Congressman John Delaney of Maryland has noticed a hard shift to the left in the Democratic Party, making him unique among his colleagues.
Some Democrats are currently supporting the presidential run of a senator who openly describes himself as a socialist. You would think that’s enough to support Delaney’s conclusion, but he’s more concerned about the blockage of Obama’s trade deal.
Kevin Cirilli of The Hill:
House Dem: Left has ‘hijacked’ party message
Rep. John Delaney (Md.), a centrist House Democrat, on Friday warned that voices on the left have “hijacked” his party’s message.
“With Washington already broken, the last thing we need is a left-wing version of the tea party,” Delaney wrote in a Washington Post op-ed published online Thursday evening. “But I am worried about where some of the loudest voices in the room could take the Democratic Party.”

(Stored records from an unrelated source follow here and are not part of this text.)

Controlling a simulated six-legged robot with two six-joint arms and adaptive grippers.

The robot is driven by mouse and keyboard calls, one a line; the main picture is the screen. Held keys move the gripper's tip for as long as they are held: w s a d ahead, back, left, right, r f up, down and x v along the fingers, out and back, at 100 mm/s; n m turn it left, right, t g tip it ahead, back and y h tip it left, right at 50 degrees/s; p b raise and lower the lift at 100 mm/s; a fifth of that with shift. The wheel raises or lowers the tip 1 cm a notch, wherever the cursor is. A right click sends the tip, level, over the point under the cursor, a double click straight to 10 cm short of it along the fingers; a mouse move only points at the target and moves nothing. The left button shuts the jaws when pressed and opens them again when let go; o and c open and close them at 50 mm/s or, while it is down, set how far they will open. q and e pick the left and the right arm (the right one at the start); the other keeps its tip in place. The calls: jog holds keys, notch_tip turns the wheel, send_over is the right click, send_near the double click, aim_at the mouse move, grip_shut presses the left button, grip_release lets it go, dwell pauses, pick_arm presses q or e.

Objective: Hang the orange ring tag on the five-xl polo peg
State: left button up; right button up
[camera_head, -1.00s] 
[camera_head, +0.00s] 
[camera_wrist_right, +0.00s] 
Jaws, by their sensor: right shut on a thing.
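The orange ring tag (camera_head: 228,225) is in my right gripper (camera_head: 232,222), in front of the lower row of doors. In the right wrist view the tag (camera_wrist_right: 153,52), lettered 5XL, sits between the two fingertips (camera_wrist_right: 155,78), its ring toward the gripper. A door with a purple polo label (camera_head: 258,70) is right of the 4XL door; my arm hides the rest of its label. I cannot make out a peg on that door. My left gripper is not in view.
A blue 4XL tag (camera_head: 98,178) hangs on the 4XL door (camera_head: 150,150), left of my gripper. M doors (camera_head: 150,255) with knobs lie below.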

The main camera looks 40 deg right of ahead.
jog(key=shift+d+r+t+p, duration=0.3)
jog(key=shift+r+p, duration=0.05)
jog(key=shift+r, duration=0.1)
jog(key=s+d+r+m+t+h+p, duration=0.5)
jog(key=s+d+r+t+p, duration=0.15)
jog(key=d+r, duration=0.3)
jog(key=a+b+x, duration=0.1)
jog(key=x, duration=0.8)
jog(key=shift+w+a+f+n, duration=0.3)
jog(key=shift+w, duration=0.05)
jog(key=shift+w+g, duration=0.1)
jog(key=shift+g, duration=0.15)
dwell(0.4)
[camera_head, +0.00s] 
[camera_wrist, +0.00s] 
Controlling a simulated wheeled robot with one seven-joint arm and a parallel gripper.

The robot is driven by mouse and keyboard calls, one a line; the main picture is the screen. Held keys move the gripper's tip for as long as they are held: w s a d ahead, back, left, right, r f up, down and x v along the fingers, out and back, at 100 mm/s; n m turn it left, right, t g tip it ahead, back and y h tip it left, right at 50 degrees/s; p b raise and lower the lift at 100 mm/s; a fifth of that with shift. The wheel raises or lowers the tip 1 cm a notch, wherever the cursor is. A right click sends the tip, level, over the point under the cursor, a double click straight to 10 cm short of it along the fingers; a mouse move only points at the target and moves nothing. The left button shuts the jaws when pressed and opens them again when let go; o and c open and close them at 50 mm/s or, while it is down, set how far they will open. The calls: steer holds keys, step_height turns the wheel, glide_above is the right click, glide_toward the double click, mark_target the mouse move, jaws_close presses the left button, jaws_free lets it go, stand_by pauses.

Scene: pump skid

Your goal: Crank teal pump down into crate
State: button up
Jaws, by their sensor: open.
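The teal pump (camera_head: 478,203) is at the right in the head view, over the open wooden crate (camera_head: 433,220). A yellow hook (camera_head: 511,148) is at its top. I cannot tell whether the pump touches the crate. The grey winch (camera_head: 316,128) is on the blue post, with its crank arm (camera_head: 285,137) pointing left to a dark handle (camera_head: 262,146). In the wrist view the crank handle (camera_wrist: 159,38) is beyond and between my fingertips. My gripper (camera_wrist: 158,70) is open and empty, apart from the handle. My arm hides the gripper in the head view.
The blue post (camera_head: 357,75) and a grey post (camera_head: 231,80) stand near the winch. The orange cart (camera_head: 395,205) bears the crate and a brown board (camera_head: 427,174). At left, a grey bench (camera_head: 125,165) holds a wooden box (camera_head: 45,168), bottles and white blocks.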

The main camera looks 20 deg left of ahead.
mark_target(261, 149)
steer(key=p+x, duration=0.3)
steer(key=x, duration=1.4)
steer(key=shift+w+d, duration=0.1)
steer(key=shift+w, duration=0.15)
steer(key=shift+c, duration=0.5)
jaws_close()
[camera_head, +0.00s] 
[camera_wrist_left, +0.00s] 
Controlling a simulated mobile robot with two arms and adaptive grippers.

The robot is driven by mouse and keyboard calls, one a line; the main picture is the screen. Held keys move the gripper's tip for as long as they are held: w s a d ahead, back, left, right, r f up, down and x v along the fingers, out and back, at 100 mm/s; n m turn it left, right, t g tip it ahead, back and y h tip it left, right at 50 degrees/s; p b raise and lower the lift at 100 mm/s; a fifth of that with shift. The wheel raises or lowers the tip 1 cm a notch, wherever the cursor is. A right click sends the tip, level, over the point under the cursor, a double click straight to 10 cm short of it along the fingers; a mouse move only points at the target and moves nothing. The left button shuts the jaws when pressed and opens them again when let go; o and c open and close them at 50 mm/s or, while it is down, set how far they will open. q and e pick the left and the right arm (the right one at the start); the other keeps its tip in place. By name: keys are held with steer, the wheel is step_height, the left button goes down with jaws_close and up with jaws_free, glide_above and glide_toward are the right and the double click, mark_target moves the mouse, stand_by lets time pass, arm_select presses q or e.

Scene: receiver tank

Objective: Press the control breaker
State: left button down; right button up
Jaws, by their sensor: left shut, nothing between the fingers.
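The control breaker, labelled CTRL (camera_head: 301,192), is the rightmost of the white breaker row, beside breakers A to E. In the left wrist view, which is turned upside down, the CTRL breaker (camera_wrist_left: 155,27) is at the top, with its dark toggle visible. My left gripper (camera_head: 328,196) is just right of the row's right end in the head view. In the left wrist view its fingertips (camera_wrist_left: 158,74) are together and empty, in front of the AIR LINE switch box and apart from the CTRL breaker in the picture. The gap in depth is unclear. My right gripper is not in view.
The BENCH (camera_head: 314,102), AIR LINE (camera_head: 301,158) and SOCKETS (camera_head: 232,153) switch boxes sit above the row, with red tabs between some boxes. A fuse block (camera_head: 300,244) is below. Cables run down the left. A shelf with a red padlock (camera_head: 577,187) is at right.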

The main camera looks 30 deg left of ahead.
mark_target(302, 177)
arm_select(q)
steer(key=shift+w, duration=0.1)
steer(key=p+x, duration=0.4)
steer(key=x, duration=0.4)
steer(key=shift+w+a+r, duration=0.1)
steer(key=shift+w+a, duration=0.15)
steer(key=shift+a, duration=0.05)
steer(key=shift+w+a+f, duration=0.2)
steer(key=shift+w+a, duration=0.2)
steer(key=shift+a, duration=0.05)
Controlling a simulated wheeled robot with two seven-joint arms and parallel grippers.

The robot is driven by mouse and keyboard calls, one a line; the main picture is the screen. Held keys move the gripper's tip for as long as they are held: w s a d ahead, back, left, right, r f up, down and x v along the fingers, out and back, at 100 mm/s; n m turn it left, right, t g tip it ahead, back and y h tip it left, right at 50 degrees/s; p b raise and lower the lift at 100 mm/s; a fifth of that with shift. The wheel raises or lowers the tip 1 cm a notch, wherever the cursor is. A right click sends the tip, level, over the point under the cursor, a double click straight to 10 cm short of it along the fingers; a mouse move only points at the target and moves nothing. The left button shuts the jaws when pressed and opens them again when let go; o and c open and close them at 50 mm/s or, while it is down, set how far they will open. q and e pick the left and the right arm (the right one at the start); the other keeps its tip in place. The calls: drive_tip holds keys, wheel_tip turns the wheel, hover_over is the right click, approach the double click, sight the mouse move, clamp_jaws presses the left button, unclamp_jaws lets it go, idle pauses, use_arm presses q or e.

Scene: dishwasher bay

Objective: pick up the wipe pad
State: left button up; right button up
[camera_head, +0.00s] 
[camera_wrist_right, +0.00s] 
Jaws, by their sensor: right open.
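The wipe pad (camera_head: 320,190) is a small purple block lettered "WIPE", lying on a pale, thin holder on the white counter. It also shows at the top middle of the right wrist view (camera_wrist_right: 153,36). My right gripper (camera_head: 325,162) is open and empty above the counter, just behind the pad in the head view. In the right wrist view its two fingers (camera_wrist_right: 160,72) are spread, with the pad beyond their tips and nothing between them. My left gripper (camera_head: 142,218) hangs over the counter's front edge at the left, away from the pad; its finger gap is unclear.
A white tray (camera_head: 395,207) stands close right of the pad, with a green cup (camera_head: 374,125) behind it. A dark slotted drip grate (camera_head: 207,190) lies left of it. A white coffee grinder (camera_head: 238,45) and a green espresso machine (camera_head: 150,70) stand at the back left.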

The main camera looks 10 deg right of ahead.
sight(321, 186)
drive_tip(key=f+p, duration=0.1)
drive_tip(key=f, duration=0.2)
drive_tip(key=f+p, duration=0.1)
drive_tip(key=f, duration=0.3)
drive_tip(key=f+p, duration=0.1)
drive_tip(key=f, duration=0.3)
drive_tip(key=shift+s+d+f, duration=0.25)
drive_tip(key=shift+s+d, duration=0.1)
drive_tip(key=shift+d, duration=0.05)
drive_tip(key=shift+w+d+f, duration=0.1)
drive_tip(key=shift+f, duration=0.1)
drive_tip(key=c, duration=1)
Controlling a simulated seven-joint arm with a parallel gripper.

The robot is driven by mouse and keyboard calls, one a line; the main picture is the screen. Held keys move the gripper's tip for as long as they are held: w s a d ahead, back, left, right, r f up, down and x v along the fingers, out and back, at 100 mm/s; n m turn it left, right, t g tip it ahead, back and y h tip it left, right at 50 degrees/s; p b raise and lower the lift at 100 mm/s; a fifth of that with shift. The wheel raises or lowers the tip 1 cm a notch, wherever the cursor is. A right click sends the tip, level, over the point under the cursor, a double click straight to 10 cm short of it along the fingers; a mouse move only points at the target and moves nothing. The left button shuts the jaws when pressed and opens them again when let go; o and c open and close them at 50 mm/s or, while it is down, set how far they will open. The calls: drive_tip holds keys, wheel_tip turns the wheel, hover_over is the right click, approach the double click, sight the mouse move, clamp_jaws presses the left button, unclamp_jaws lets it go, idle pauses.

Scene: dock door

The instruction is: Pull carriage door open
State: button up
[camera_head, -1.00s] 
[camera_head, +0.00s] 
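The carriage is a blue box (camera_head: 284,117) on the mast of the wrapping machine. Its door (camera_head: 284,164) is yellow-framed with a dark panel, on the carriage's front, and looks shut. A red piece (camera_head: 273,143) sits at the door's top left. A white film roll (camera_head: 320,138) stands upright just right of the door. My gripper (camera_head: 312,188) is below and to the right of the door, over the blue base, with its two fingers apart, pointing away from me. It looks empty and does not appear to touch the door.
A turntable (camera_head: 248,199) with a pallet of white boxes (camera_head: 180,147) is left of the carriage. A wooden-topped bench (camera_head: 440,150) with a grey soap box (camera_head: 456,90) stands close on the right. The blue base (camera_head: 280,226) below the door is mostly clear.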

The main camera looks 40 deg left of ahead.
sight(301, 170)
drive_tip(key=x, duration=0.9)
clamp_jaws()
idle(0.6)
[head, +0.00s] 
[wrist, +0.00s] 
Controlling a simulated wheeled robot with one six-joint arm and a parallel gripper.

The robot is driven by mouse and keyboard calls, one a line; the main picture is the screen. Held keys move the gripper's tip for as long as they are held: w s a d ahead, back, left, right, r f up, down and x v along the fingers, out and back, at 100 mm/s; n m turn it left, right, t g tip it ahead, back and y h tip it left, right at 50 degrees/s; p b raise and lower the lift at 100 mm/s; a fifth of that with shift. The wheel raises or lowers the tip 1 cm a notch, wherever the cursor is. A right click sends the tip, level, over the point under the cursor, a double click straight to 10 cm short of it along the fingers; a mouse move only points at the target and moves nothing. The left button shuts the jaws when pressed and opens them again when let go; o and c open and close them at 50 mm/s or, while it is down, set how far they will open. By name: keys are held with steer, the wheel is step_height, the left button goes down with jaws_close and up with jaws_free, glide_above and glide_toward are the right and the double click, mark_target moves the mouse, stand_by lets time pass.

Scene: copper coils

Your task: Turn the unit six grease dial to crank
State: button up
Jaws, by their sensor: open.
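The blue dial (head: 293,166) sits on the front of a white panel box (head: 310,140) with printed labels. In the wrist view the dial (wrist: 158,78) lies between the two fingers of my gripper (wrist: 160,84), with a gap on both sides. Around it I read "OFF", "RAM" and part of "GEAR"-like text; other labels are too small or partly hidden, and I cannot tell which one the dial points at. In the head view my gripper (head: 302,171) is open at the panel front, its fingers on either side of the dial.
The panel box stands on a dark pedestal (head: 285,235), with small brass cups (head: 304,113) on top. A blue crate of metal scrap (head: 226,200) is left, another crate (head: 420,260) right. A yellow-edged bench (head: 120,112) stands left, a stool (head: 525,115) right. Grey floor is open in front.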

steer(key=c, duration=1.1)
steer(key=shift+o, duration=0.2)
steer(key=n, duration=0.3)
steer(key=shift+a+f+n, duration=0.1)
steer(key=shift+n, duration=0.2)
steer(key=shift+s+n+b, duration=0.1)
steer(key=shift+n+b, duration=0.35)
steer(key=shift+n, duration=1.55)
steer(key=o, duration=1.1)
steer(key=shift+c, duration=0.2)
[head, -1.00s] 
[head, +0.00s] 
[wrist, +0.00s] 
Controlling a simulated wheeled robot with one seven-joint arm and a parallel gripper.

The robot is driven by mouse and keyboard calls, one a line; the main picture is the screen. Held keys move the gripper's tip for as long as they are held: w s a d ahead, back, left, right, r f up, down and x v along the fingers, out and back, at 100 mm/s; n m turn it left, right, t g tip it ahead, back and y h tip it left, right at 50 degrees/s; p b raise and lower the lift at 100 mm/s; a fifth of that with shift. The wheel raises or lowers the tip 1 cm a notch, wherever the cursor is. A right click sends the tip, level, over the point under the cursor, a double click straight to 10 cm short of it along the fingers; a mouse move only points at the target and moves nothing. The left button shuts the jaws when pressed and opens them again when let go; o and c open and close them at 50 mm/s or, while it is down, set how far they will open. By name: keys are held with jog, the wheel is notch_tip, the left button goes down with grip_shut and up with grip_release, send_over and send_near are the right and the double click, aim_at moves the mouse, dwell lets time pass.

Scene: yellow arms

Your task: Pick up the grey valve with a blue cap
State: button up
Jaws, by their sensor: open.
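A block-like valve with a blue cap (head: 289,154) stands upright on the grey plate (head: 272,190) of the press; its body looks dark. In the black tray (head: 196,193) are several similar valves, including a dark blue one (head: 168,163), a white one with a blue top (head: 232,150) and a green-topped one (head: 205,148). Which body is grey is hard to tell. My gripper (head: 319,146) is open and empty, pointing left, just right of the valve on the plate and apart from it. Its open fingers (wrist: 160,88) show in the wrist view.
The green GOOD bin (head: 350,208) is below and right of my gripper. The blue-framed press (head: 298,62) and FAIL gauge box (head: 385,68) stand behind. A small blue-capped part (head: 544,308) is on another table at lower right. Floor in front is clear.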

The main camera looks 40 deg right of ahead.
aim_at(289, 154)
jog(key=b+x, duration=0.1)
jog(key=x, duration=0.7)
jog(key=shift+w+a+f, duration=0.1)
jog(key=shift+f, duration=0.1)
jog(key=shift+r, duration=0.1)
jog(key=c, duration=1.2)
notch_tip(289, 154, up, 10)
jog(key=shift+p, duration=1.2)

He said Democrats’ “party microphone has been hijacked by people more interested in scoring points than in solving problems.”
Delaney didn’t specifically mention any prominent liberals by name, but he delved into specific policy debates that have divided Democrats in recent weeks, including trade policy.
Liberal Democrats including Sen. Elizabeth Warren (D-Mass.) have bucked the White House in opposing legislation that would grant President Obama fast-track trade authority, arguing that it would favor corporations and put U.S. workers in competition with low-wage workers in other countries.
Not true, argued Delaney, who is among a small group of House Democrats who have vowed to vote for the fast-track bill.
“A fair trade deal is a crucial step in bolstering the U.S. manufacturing renaissance, boosting U.S. exports and growing our economy,” Delaney wrote. “Unfortunately, Democratic recalcitrance is increasing the chance that the deal could be done instead by a Republican president.”
Here’s an excerpt from the Washington Post column referenced above:
The last thing America needs? A left-wing version of the Tea Party.
Washington is paralyzed by extreme political rhetoric that creates powerful sound bites but poor policy. The big legislative updates that we need to compete in the 21st century and to raise living standards have been blocked by a reluctance to seek common ground…
Additionally, we need a philosophical shift in the Democratic Party, a new willingness to support programs that create pathways for nongovernmental and philanthropic innovation and investment to help solve the problems of society. We should embrace approaches, such as social impact bonds, that combine private-sector capital and expertise with public-interest goals to produce better government services. Such changes will require Democrats to leave our ideological comfort zone and move away from the idea that government, and government alone, is the answer to our problems.
In terms of a left-wing version of the tea party, we’ve already been down that road.
Does anyone remember the coffee party?